Overall, no other predictor of Division I college lacrosse games I looked at is statistically better predictor of game outcomes than RPI. This surprised me, as in the chart it does look like the other ranking systems consitantly outperform RPI.
With that in mind, I will now look to improve the RPI statistic through gradient descent and finding weights for the three composing factors of RPI.
Because predicting outcomes of individual games is a discrete matter, I will have to make some modifications to typical gradient descent to use it effectively. For one thing, instead of a loss function, I will just use the accuracy of RPI with the given weights. And instead of minimizing it, I want to maximize it, so this will be more like gradient ascent. Also, since game predictions are discrete, there is no way to take a derivative or calculate a gradient. To avoid this issue I will use the gradient decent method from the class workbook, which uses an algebriac estimate of the gradient to perform gradient descent. The original for this technique is in this notebook. Below I have made the necessary modifications to find better RPI weights.
# this is a helper function that actually figures out
# what the prediction for a game should be based on
# the given RPI weights
def predict(game, weights):
winner = game['winner']
# get all the rankings for both teams.
a1, b1, c1 = game['home_rpi_factors']
a2, b2, c2 = game['away_rpi_factors']
rpi1 = a1 * weights[0] + b1 * weights[1] + c1 * weights[2]
rpi2 = a2 * weights[0] + b2 * weights[1] + c2 * weights[2]
# rpi
if rpi1 > rpi2 and winner == game['home']:
return 1
elif rpi2 > rpi1 and winner == game['away']:
return 1
else:
return 0
# This is taking the place of a loss function
def rpi_accuracy(v):
return games_data.apply(lambda game : predict(game, v), axis=1).mean()
# The following code in this block is from the class notebook
def estimate_partial(f, v, i, h):
new_v = [val + (h if d == i else 0) for d, val in enumerate(v)]
return (f(new_v) - f(v)) / h
# Getting the vector of partial derivatives is now just doing that for every index
def estimate_gradient(f, v, h):
return [estimate_partial(f,v,i,h) for i in range(len(v))]
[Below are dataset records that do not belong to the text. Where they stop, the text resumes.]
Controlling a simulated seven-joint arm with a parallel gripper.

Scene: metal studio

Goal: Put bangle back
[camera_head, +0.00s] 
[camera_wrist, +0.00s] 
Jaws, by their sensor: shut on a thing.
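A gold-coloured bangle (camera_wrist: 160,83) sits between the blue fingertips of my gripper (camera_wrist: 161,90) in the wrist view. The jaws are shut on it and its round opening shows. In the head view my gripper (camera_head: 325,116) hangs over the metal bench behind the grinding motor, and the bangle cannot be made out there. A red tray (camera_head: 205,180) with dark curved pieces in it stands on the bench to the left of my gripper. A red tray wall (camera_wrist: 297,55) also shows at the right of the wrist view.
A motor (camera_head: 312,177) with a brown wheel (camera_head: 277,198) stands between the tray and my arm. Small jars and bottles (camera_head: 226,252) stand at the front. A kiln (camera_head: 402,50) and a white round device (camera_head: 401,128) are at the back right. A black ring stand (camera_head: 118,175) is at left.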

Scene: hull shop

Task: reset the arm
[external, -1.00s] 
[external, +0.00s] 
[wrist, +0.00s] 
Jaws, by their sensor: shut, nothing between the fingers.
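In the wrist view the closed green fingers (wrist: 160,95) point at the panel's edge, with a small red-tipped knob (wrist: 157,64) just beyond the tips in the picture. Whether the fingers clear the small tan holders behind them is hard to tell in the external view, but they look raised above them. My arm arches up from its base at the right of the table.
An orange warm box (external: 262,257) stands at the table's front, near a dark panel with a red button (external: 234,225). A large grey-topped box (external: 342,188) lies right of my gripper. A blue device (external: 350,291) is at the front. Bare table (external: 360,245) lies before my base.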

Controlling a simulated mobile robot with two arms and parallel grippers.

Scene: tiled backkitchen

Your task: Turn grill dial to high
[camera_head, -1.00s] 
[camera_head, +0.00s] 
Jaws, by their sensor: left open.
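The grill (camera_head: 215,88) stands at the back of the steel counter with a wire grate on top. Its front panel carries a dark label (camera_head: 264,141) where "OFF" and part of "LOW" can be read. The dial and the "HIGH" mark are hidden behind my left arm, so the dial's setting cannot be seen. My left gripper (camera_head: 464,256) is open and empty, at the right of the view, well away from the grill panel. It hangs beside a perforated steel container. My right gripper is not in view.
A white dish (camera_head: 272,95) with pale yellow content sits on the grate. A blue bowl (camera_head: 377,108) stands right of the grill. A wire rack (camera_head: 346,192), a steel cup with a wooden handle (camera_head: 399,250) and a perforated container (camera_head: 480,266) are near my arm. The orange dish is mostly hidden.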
# A single step of Gradient Descent
# We assume that the input vector and the length of the gradient match!!!
# We also parameterize the function with a step-size
def single_step(vec, grad, ss):
# multiply our gradient by the scalar step-size
step = np.multiply(grad, ss)
# add the resulting step vector to our input vector
return vec + step
# random starting point
start = [.7, .9, .1]
# each 'epoch' is defined as the following:
#
# * estimate the gradient
# * take a step (opposite of the gradient)
v = start
for e in range(100):
g = estimate_gradient(rpi_accuracy, v, 0.01)
v = single_step(v, g, 0.01)
# We would hope that the resulting vector is close to 0 (because that's the minimum for our function)
print(v)
print(rpi_accuracy(v))
print(rpi_accuracy([0.25, 0.5, 0.25]))
[0.63220339 0.88728814 0.10423729] 0.7669491525423728 0.75
As you can see gradient descent found that using weights of 0.666 for winning percentage, 0.9343 for opponents winning percentages, and 0.1129 for opponents opponents winning percentages resulted in accurately predicting more games correctly! One slight issue with the weighs is that the no longer total 1. This can easily be fixed by scalling them all down by the total value of all of them.
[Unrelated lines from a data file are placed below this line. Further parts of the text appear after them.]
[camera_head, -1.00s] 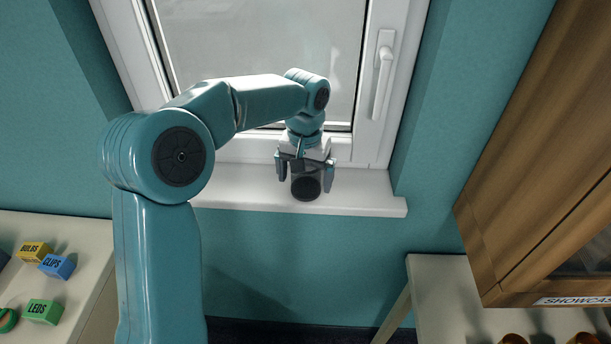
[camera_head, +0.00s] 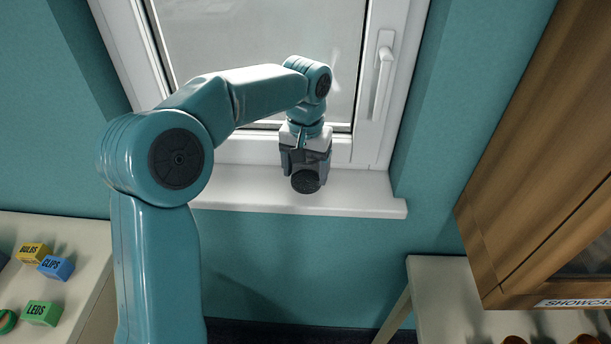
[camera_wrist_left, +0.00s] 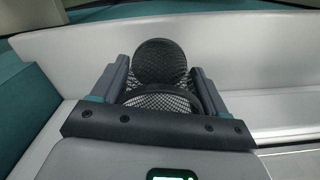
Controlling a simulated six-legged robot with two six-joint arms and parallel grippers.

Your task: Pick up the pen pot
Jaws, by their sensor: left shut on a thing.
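The pen pot (camera_head: 305,183) is a small dark mesh pot over the white window sill, in front of the window. My left gripper (camera_head: 306,165) is shut on it, with the fingers on either side of its body. In the left wrist view the pot (camera_wrist_left: 160,62) shows its round dark mesh end between the two grey fingers of the left gripper (camera_wrist_left: 161,82). A curved rim shows nearer the palm. I cannot tell whether the pot still touches the sill. My right gripper is not in view.
The window sill (camera_head: 368,196) is otherwise clear. A window handle (camera_head: 383,75) sticks out at the right. A wooden cabinet (camera_head: 545,170) hangs at the right, above a pale table (camera_head: 440,290). A left table (camera_head: 75,235) holds small labelled boxes (camera_head: 42,313).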

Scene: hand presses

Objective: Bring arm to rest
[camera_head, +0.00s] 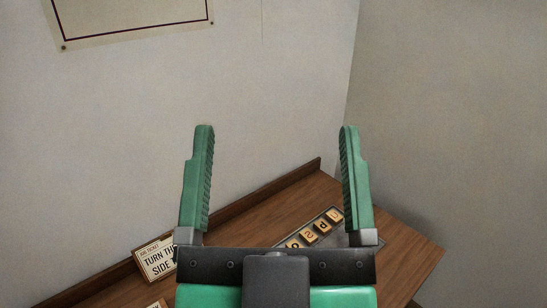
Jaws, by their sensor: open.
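My gripper (274,150) is in the lower middle of the view, with its two green ridged fingers pointing up and spread wide apart. Nothing is between the fingers except the view of the wall and bench behind. The black palm and green body of the gripper cover part of the bench below.
A wooden bench (400,245) with a raised back edge runs along the wall. A dark tray (334,214) holding several letter blocks (309,237) lies on it, partly hidden by my gripper. A job ticket card (155,259) stands at left. A framed sheet (130,18) hangs on the wall.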

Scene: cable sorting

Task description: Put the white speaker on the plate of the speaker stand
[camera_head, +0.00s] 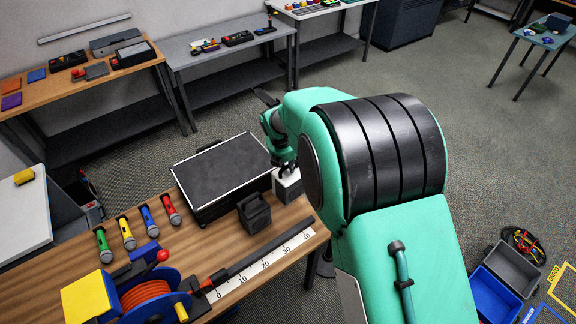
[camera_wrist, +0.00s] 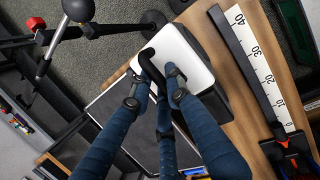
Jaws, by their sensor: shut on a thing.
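The white speaker (camera_head: 288,188) is at the far right of the wooden table, just right of the black case. In the wrist view it shows as a white box (camera_wrist: 187,52) with dark sides and a black handle (camera_wrist: 150,56). My gripper (camera_head: 286,168) is above it with its fingers shut on it, and the wrist view shows the fingertips (camera_wrist: 163,78) at the handle side. I cannot tell whether the speaker touches the table. Black stand-like parts (camera_wrist: 100,30) show past the speaker in the wrist view; I cannot make out a stand plate, and my arm hides much of that side in the head view.
The black case (camera_head: 222,172) is close left of the speaker. A small black box (camera_head: 254,213) with a handle stands in front of the case. Microphones (camera_head: 148,220), a cable reel (camera_head: 145,293) and a long ruler (camera_head: 265,262) also lie on the table. Bins (camera_head: 512,268) are on the floor.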

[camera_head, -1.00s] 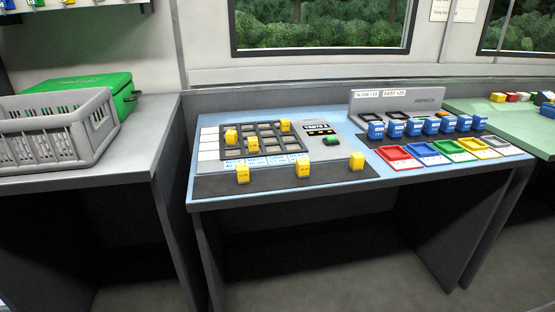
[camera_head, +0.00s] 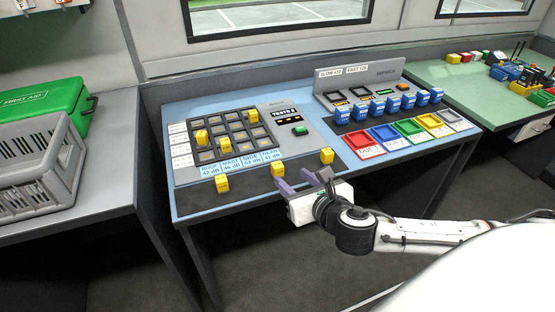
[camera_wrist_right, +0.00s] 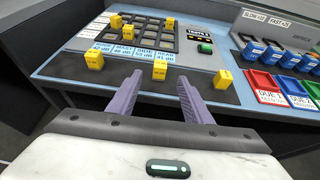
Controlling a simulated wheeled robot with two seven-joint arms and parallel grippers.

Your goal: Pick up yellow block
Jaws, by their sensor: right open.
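Several yellow blocks are on the blue-topped console. Three stand in a row on its dark front strip: a left block (camera_head: 222,184), a middle block (camera_head: 278,169) and a right block (camera_head: 327,156). Three more sit on the slotted grid, one of them at its back right (camera_head: 254,116). My right gripper (camera_head: 303,180) is open and empty at the console's front edge. In the right wrist view, the middle block (camera_wrist_right: 160,70) shows just beyond and between the two purple fingertips (camera_wrist_right: 158,80), apart from them. My left gripper is not in view.
Blue blocks (camera_head: 393,105) stand in a row at the console's right, behind coloured trays (camera_head: 410,127). A grey basket (camera_head: 35,178) and a green first aid case (camera_head: 40,105) are on the left table. A green table (camera_head: 460,85) stands at the right.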

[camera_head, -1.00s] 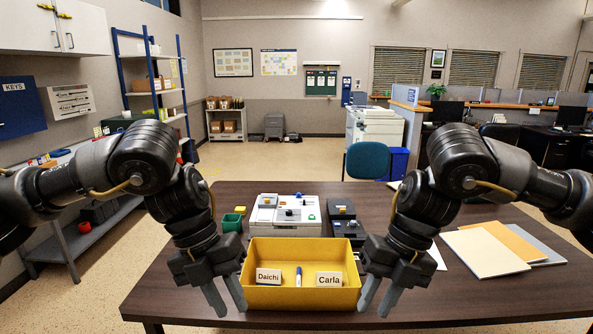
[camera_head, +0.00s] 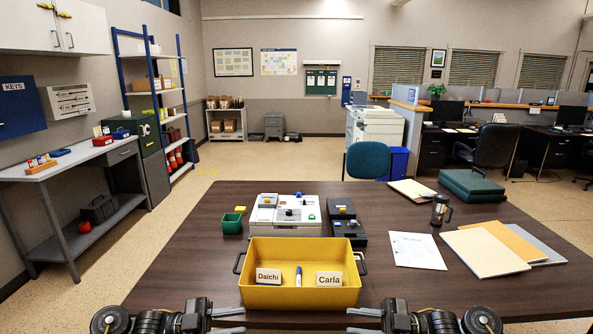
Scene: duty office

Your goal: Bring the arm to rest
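Both of my arms are low at the bottom edge of the head view, in front of the table's near side. My left gripper (camera_head: 228,320) points inward to the right, with two grey fingers spread apart and nothing between them. My right gripper (camera_head: 364,320) points inward to the left, with its fingers also apart and empty. Both are apart from the yellow tray (camera_head: 302,300), which stands between and beyond them on the table. The lower parts of both arms are cut off by the picture edge.
The tray holds a Daichi card (camera_head: 269,277), a Carla card (camera_head: 329,280) and a blue-and-white marker (camera_head: 298,276). Behind it are a white device (camera_head: 287,230), a green cup (camera_head: 232,223) and dark boxes (camera_head: 349,233). Folders (camera_head: 485,250), paper (camera_head: 417,250) and a mug (camera_head: 440,209) lie right.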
total = v[0] + v[1] + v[2]
best_weights = v / total
rpi_accuracy(best_weights)
0.7669491525423728
Now be have the best possible weights for calculating RPI with to predict the outcome of games with. We could see earlier that is it better than standard RPI, but is that difference signifigant?
It is time for another paired t-test to see if the two predictors do have signifigantly different accuracies. The null hypothesis is that both accuracies is the same, and the alternative hypothesis will be that the new weights are actually better at predicting games. The signifigance level for this test will be 0.05.
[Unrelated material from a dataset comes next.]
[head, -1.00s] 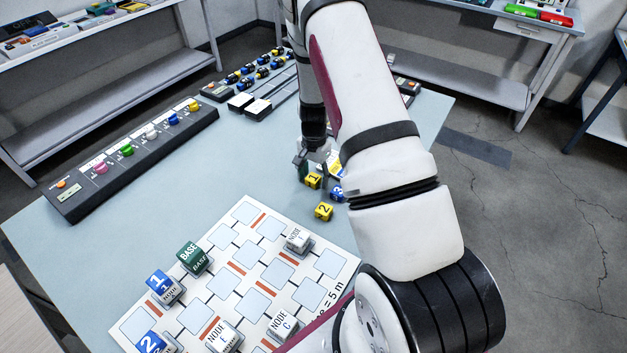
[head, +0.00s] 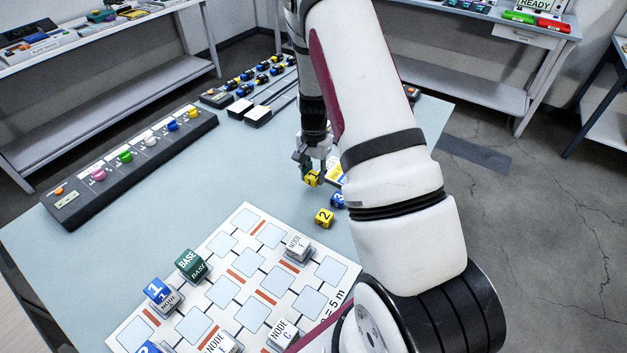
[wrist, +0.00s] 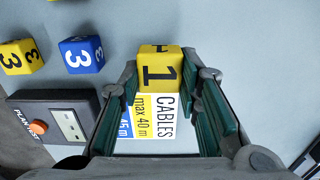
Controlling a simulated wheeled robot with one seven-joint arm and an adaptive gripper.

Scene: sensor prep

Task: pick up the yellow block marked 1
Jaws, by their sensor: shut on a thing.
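The yellow block marked 1 (wrist: 160,72) is between the fingers of my gripper (wrist: 165,92) in the wrist view, its black 1 facing the camera. In the head view the yellow block (head: 312,178) shows at the fingertips of my gripper (head: 313,165), beyond my arm. My gripper is shut on this block. Whether the block touches the table is hard to tell. A CABLES card (wrist: 150,118) lies below and behind the block in the wrist view.
A yellow block 3 (wrist: 20,57) and a PLAN TEST box (wrist: 62,122) are at left in the wrist view.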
better_rpi = games_data.apply(lambda game : predict(game, best_weights), axis=1)
nobs = len(games_data)
test_proportions_2indep(better_rpi.sum(), nobs, games_data['rpi'].sum(), nobs, alternative='larger')
<class 'statsmodels.stats.base.HolderTuple'> statistic = 0.42713625621360213 pvalue = 0.3346400433043889 compare = diff method = agresti-caffo diff = 0.016949152542372836 ratio = 1.0225988700564972 odds_ratio = 1.0969696969696967 variance = 0.0015482218591836142 alternative = larger value = 0 tuple = (0.42713625621360213, 0.3346400433043889)
The p-value is above the signifigance level of 0.05, so we cannot reject the null hypothesis. While the new weights for RPI were better, I cannot say that the difference is signifigant.
Another aspect of the new weights to consider is that they are likely overfitted to this season specifically. All of the training data was for this season, so it seams probably that if the two sets of weights were tested on a different season, they non standard ones would no longer be better.
In general, all of the analysis conducted in this tutorial could have benefitted by looking at multiple season. However, because of the difficulties of data collection, that was not in the scope of this tutorial.
While there are many reasons to dislike RPI, statistically speaking, it holds up when looking at its value as a predictor of the outcomes of games. Perhaps it should not be such a prominent stat in the selection process for the tournament, but it also probably should not be ignored.